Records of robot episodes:

>>>>>

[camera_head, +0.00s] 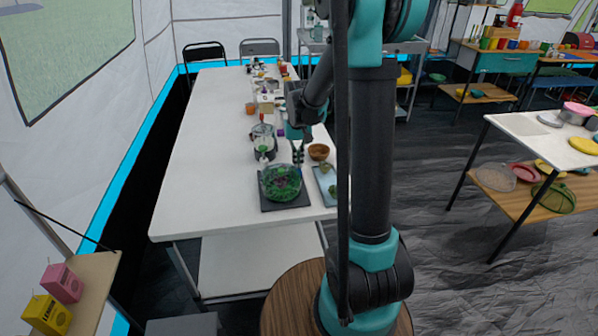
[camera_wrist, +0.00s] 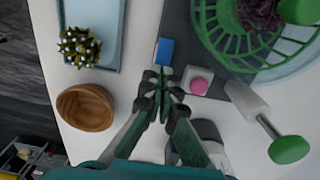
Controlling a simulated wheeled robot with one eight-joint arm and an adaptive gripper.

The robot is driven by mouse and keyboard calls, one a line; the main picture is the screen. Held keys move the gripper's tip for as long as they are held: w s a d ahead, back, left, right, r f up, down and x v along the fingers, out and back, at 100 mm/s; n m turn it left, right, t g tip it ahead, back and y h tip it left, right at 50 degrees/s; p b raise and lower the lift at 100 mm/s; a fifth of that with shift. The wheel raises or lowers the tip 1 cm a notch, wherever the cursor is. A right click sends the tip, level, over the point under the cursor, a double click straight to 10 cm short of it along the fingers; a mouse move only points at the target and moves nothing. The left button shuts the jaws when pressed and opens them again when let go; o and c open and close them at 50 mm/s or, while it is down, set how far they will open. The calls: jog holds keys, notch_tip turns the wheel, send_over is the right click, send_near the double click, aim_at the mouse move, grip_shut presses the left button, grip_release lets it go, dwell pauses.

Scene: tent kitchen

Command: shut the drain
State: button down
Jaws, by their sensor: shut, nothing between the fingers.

<<<<<
>>>>>

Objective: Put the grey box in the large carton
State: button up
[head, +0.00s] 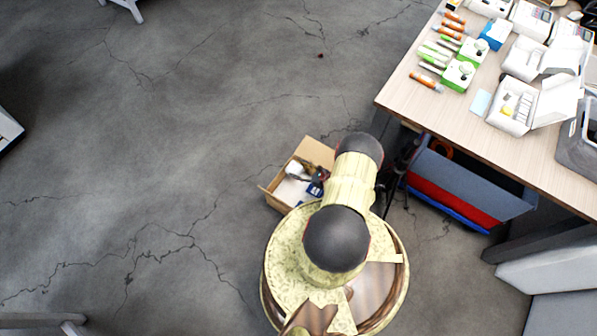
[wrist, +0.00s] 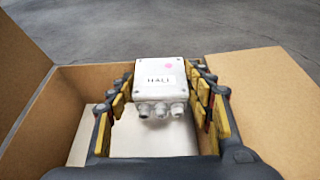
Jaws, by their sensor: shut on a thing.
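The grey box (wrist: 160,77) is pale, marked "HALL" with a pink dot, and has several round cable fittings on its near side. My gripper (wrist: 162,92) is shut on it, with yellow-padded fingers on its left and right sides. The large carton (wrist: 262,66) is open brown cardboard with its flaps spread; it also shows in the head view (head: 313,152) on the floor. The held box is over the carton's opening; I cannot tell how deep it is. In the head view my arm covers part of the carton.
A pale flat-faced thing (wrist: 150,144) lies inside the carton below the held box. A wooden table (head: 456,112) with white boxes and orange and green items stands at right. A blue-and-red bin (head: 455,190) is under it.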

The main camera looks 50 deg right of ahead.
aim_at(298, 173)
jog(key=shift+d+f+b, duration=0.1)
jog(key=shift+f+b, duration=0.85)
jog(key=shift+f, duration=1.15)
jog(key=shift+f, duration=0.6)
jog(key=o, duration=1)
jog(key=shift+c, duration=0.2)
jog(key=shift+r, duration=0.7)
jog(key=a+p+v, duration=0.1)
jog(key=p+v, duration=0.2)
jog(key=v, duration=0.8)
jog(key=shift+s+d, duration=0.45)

<<<<<
>>>>>

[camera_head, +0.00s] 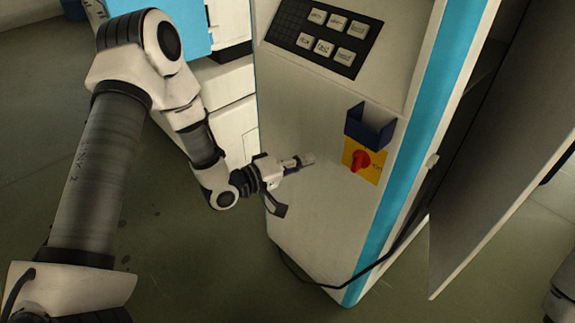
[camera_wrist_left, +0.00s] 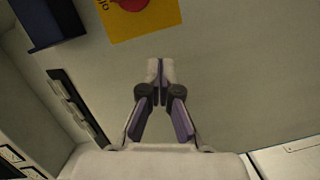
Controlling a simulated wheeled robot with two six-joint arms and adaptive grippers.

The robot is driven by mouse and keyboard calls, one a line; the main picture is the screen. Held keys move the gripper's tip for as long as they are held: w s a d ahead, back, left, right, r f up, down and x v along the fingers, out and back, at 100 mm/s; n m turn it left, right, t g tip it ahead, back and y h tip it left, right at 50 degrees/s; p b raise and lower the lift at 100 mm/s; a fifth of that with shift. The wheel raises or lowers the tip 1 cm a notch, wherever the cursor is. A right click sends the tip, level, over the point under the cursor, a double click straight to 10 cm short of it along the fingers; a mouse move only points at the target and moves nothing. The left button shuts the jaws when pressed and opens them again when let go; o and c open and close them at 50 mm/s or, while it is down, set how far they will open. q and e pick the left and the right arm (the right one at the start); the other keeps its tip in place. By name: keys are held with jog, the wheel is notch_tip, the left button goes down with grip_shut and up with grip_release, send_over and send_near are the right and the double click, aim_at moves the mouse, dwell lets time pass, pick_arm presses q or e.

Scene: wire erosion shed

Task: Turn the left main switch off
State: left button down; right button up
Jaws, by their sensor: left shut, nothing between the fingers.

<<<<<

**Instructions to follow:** Lines of the material that contain the word "Scene" are to be gathered.

**Correct output:**
Scene: tent kitchen
Scene: wire erosion shed

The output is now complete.